High Definition: Joss Whedon’s Dollhouse Finally Hits Its Stride—Just In Time For Cancellation

TV Features Joss Whedon

If Fox had canceled Joss Whedon’s Dollhouse halfway through the show’s first season, I wouldn’t have shed a tear. It looked like the creator of Buffy the Vampire Slayer, Angel, Firefly and Dr. Horrible’s Sing-Along Blog had finally created a dud. The concept was intriguing, but the episodic adventures of a gorgeous body that could be filled with whatever personality her handlers created for her were a little silly and a lot creepy. The main Doll, Echo (Eliza Dushku), would go on engagements as a hostage negotiator, a bodyguard or, most often, a lover, and it felt a lot like the all-too-real sex trafficking that happens in cities across America every day.

But halfway through the season, the bigger story arc got a lot more compelling. It turns out Fox was pushing for self-contained stories each week, when we’ve all learned that Whedon’s strength always lies in the bigger narrative. And more importantly, the show owned up to its own creepiness. The Dollhouse workers might be likeable, but we began to see the moral gymnastics with which they tried to justify their roles in acts of villainy, especially when orders from their shadowy superiors could only be interpreted as evil. And the season’s finale set in the future showed that even worse than the Dollhouse’s role in human enslavement is the apocalypse that its technology will eventually create. Of course, Fox didn’t air the finale, which wasn’t part of the dozen episodes the network had contracted.

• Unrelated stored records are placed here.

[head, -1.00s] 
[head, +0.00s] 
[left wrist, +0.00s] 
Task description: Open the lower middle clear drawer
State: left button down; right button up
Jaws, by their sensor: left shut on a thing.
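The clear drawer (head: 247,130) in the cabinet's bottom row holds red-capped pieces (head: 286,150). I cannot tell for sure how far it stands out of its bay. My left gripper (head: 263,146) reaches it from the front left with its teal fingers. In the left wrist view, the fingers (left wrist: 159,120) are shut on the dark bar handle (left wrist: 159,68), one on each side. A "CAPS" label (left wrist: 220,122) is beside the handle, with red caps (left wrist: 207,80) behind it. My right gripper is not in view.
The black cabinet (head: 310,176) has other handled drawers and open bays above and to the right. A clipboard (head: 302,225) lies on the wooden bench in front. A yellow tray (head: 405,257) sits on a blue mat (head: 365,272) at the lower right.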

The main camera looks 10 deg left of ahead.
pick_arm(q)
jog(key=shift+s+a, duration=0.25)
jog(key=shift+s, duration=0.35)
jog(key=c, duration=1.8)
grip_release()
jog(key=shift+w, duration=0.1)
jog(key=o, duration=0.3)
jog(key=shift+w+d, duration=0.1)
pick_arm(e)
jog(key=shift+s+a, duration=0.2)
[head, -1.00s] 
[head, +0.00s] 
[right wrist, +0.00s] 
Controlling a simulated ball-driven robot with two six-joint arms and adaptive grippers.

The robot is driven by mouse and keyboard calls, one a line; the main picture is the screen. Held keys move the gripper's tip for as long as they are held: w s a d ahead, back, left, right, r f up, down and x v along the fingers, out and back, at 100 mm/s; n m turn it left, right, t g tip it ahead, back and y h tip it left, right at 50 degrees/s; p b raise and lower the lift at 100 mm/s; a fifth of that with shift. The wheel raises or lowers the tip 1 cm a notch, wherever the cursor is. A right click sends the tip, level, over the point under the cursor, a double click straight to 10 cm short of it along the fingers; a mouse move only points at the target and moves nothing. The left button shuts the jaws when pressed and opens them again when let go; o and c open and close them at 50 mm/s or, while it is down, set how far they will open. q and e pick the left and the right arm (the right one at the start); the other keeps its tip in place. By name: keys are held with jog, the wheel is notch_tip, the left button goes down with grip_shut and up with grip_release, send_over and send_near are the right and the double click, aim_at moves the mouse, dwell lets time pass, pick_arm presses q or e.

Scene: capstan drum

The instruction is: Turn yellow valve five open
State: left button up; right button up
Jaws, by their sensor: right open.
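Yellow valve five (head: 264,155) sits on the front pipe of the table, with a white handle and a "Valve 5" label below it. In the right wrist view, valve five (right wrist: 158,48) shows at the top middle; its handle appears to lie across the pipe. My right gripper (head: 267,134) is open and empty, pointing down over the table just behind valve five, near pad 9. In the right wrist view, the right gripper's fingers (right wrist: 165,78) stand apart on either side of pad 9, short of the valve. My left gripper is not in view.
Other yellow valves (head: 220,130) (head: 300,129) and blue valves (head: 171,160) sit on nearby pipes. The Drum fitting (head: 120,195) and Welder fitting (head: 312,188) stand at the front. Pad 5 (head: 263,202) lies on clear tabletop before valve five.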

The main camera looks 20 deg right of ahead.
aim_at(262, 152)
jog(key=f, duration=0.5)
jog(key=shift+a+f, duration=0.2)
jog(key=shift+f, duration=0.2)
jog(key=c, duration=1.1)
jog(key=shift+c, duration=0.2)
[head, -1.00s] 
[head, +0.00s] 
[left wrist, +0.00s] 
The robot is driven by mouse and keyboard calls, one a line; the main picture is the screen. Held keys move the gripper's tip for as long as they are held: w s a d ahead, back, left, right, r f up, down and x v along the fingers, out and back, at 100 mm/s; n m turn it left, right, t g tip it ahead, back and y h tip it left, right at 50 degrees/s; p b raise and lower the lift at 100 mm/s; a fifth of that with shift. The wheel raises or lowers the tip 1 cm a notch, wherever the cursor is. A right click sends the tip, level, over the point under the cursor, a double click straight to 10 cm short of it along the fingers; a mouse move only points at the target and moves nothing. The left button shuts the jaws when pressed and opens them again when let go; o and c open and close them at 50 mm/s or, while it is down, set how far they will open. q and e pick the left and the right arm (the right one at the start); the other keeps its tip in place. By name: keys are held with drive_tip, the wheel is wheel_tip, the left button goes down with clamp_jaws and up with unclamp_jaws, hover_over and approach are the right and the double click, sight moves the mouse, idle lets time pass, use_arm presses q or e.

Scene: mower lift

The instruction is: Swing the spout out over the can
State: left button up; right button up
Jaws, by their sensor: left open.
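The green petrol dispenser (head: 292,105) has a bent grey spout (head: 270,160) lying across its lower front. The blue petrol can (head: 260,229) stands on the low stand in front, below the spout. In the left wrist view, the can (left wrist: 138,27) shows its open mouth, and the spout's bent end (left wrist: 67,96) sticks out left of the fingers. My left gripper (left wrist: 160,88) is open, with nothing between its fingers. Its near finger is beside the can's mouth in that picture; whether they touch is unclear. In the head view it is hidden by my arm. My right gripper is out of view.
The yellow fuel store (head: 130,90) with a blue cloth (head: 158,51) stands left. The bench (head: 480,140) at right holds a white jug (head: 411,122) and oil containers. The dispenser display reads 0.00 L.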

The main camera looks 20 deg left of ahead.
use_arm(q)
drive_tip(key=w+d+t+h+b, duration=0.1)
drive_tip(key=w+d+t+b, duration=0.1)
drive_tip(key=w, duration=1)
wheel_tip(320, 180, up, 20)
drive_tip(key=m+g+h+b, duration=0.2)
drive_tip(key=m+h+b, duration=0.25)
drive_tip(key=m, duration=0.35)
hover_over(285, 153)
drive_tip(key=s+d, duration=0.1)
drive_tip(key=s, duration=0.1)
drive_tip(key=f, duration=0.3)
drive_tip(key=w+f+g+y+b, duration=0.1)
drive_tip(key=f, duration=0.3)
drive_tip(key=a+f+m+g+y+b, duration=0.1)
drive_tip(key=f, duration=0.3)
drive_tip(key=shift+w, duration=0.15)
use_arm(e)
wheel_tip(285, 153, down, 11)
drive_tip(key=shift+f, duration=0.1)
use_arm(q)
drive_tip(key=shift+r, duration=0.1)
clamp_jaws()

It was a surprise that the low-rated Dollhouse even returned for a second season. Whedon recently told the Chicago Tribune, “Basically the show didn’t really get off the ground because the network pretty much wanted to back away from the concept five minutes after they bought it and then ultimately, the show itself is also kind of odd and difficult to market.”

The eeriness of the sex slave angle was another difficult mine field to negotiate. “People responded to this [by saying], ‘This is trafficking. This is sex for money.’ It wasn’t just sex. It was also the other implications of what was originally supposed to be somewhat more of a fantasy. The real world version of [this kind of activity] was I think what made the network really twitchy and I can’t really fault them for that. I just thought when I went in and pitched it …you know, it frightened me too [but I thought] we all got that that was what we were doing.”

The problem at the start was that the Dollhouse seemed like a glamorous whorehouse—it wasn’t creepy enough. And without tackling the human trafficking angle from the get-go, any time spent digging into the fantasies from the client side felt like you were glossing over the evil elephant in the room. But this season, the show has finally hit its stride: The twists and turns—as insiders work to frustrate the plans of its power-hungry parent company or take down the Dollhouse from within—make every episode seem essential. The Dollhouse has gone from feeling like a fantasy fulfillment service to the central battleground in a fight against corruption and technological genocide. Everyone is forced to choose a side as the stakes have grown much higher. Of course, now Fox has decided to cancel it.

After a long break, Fox aired two of the remaining episodes from Season 2 each of the last couple of weeks. All four were among the show’s best, introducing a bigger conspiracy at work along with a brilliant and beautiful psychopath who apparently has a legitimate grudge against the show’s hero. The questions about identity that Whedon says he wanted to explore are popping up in ever-more-interesting ways. And allegiances are becoming less obvious as we head towards Armageddon.

Unlike Firefly or Buffy, the end will be the end. There are no film or comic book sequels in the works. But at least we got Season 2—just enough to prove that Joss Whedon doesn’t create duds.